Thursday, September 15, 2005

Bay State Win!

So, yesterday the Massachusetts Constitutional Conference rejected a proposed constitutional amendment to ban same-sex marriage and allow for civil unions. The amendment had passed the Conference last year, and needed to pass it again this year in order to be voted on by the people next year and, if approved, become part of the state constitution.

Having been rejected, the amendment is positively dead. The process would have to start all over again. The anti-same-sex marriage advocates withdrew their support from the bill (probably when they realized that it wasn't gonna survive, after many legislators that had voted in its favor had lost re-election last year,) hoping to get an amendment added to the constitution in 2008 by putting it directly to the voters.
"Gay marriage has begun, and life has not changed for the citizens of the commonwealth, with the exception of those who can now marry," said state Sen. Brian Lees, a Republican who had been a co-sponsor of the amendment. "This amendment which was an appropriate measure or compromise a year ago, is no longer, I feel, a compromise today."
Without his support, the measure failed by a wide margin: 157-39.

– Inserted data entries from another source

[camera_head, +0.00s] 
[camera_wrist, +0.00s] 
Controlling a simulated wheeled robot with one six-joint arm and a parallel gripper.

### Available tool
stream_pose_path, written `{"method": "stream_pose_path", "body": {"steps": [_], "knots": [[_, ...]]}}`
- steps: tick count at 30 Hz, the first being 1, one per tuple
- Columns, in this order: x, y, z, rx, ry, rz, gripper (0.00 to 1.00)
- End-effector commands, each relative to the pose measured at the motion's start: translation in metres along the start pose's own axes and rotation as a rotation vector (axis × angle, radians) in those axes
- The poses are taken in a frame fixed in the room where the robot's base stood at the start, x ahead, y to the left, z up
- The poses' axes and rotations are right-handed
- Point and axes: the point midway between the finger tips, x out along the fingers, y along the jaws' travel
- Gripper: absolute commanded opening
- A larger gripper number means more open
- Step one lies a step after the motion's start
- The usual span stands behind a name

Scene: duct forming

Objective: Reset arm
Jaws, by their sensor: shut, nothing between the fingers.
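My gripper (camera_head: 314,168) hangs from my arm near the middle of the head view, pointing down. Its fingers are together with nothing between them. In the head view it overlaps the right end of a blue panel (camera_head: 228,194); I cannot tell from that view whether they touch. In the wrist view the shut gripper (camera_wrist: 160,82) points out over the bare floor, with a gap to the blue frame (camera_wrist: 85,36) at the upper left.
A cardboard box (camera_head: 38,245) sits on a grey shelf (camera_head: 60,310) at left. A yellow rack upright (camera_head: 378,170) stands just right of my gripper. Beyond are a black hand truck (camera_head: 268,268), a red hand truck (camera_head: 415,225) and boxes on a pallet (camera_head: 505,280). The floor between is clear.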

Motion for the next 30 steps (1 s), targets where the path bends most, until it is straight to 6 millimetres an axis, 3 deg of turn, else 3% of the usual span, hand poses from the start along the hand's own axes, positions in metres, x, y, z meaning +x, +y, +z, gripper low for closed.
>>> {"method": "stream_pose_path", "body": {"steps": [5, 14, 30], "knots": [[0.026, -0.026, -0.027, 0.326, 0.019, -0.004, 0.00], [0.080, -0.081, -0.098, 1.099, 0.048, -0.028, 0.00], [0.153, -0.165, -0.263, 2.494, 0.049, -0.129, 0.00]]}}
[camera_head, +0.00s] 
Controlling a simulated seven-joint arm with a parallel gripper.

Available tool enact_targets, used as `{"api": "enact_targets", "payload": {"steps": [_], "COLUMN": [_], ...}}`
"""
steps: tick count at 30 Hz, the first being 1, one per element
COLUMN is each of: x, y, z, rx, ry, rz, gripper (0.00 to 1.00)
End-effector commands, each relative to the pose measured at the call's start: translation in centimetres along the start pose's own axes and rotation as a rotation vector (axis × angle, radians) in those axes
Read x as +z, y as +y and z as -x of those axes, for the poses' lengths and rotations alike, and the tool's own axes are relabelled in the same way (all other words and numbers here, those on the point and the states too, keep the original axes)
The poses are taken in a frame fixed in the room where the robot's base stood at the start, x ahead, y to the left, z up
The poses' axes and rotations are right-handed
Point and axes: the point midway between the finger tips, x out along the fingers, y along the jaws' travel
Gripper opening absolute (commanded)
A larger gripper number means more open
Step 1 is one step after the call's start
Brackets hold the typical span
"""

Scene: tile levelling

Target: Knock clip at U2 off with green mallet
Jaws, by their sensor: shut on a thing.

The first same-sex weddings took place on May 17, 2004, after the state Supreme Court ruled in favor of equality for all citizens. Since then, more than 6,100 couples have married.

I hope the next step is for the legislature to get rid of that ridiculous, one-hundred-years-old law that only allows a marriage to take place if the couple's home state would recognize their marriage. As such, no gay couple not actually residing in Massachusetts can legally get married there, since gay marriage isn't legal anywhere else in the US.

That law, which was designed to prevent an interracial couple from getting married in Massachusetts and then demanding their marriage be recognized in a southern state that didn't allow for it, is the one Republican Governor (and presidential candidate-hopeful) Mitt Romney has invoked to block gay couples living anywhere in the country from travelling to his state, get married, and go back home to demand their marriage be recognized by their state, not to mention the federal goverment.